**Written exercise**
Please start at the first line of the records beneath and quote each line exactly, ending with the line containing "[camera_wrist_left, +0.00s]".

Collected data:

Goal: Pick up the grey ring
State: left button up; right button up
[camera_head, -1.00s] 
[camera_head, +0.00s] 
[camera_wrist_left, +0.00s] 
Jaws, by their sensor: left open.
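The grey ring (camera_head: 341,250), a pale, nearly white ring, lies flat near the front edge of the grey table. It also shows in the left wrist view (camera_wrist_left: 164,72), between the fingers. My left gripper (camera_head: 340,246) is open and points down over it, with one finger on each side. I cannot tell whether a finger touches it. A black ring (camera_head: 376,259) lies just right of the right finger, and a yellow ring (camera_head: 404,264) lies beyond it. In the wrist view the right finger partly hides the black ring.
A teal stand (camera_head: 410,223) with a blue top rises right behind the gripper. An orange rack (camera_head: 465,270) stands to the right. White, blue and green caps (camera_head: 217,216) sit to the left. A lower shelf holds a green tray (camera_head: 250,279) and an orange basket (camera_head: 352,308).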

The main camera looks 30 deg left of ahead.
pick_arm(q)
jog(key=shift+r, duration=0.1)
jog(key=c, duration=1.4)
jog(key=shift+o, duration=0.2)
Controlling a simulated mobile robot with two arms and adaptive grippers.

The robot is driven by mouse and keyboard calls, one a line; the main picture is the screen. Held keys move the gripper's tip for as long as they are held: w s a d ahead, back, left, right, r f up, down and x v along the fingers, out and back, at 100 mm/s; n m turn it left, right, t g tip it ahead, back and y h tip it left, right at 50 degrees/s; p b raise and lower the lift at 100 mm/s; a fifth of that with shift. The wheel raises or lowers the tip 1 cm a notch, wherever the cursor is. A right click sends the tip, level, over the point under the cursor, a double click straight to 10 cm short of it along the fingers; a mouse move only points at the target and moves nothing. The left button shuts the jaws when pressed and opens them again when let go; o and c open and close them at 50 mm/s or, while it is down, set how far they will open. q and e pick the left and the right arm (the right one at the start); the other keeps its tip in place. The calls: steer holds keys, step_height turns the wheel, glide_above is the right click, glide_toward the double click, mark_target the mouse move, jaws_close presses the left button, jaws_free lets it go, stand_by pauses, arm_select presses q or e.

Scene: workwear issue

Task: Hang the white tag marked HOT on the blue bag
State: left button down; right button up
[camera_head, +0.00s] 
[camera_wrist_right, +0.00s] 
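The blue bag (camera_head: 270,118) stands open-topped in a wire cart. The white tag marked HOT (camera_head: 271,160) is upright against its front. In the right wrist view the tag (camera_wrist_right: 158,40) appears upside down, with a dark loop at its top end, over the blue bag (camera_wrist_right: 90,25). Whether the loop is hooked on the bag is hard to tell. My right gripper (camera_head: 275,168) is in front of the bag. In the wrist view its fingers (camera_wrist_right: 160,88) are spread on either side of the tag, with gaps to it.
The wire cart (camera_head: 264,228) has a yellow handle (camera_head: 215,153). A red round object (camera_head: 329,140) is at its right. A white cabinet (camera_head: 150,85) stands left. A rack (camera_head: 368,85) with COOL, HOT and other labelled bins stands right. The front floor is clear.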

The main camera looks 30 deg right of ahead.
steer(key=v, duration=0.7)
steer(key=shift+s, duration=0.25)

**Written response**
Goal: Pick up the grey ring
State: left button up; right button up
[camera_head, -1.00s] 
[camera_head, +0.00s] 
[camera_wrist_left, +0.00s] 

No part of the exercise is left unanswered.